■ **What you need to do**: Without any pictures, restate the lines from the one containing "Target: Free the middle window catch" to the one containing "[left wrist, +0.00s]", word for word, ends included.
++++
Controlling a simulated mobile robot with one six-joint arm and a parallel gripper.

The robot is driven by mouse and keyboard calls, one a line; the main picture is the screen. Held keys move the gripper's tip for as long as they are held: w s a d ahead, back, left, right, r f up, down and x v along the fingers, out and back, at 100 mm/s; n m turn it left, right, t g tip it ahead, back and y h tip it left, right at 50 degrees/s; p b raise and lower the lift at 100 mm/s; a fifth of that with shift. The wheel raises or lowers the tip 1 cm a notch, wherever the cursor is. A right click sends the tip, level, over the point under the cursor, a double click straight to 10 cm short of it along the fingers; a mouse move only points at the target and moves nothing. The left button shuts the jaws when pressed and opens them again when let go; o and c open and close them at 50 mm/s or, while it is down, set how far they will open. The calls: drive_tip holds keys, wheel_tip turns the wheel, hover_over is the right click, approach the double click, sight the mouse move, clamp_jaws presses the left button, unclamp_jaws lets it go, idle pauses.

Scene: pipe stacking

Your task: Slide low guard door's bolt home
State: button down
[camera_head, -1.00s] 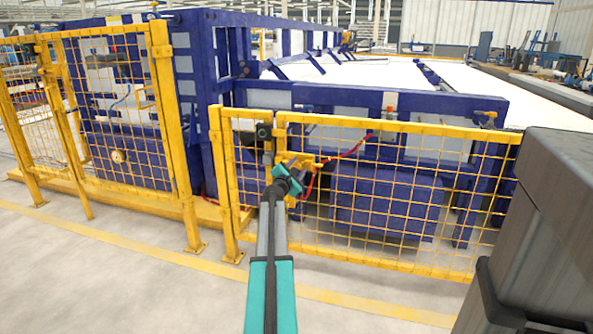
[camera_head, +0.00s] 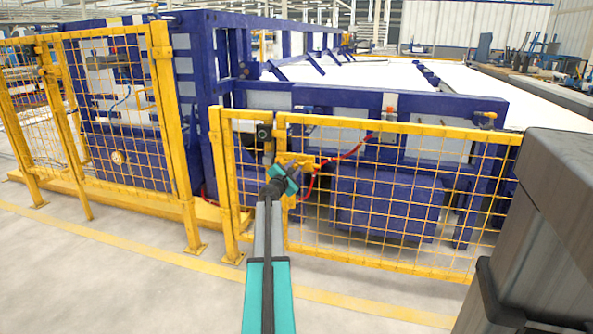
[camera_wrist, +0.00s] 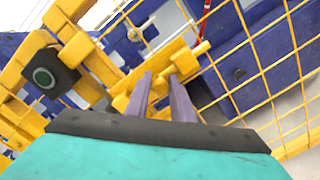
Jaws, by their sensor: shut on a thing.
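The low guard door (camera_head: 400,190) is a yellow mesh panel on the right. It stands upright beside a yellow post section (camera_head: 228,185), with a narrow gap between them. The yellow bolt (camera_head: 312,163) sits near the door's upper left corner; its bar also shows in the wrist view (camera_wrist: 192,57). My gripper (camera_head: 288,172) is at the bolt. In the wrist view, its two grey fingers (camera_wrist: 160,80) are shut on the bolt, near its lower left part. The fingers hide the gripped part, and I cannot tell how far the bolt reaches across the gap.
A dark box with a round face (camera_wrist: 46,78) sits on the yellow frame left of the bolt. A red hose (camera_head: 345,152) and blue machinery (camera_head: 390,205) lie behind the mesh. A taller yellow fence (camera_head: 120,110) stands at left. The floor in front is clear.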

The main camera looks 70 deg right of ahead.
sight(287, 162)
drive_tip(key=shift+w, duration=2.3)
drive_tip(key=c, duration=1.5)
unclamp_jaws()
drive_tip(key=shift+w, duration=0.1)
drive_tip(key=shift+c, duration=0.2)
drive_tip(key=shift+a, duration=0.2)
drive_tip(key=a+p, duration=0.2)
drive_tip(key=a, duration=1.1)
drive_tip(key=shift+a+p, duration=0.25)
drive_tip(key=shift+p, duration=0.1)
++++
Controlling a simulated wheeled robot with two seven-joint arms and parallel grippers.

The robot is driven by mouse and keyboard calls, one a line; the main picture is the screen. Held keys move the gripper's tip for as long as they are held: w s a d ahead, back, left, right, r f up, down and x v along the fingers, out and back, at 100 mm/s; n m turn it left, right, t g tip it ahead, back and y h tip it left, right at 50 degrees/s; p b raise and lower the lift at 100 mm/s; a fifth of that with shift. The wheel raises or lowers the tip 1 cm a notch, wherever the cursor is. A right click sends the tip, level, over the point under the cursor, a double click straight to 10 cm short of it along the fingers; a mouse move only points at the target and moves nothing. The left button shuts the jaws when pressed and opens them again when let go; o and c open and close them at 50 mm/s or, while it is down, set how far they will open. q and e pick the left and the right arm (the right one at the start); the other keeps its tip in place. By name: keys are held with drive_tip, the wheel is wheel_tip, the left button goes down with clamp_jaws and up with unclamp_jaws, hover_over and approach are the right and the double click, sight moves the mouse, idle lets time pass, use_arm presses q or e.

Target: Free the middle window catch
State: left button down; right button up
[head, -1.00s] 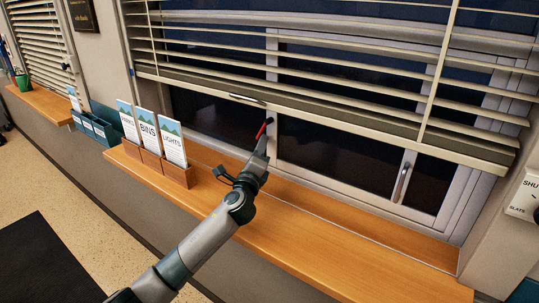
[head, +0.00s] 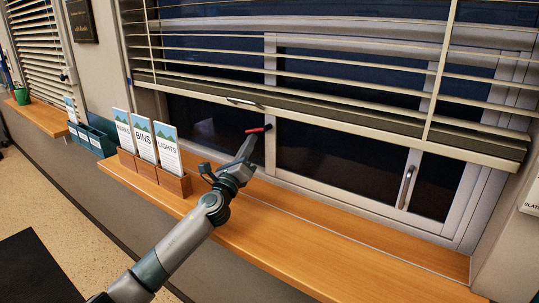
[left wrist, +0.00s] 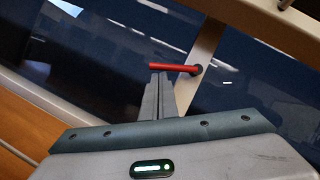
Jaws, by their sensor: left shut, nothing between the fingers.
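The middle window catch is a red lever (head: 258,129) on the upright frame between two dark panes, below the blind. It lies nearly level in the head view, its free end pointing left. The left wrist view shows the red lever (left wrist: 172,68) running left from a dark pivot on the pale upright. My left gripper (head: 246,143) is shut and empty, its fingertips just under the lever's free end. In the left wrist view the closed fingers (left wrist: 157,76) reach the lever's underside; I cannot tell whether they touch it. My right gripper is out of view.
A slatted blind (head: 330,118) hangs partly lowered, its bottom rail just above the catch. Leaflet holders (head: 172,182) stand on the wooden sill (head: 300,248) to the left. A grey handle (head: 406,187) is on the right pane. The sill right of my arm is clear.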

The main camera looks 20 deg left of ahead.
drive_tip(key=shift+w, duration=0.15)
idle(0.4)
++++
■ **Written response**:
Target: Free the middle window catch
State: left button down; right button up
[head, -1.00s] 
[head, +0.00s] 
[left wrist, +0.00s] 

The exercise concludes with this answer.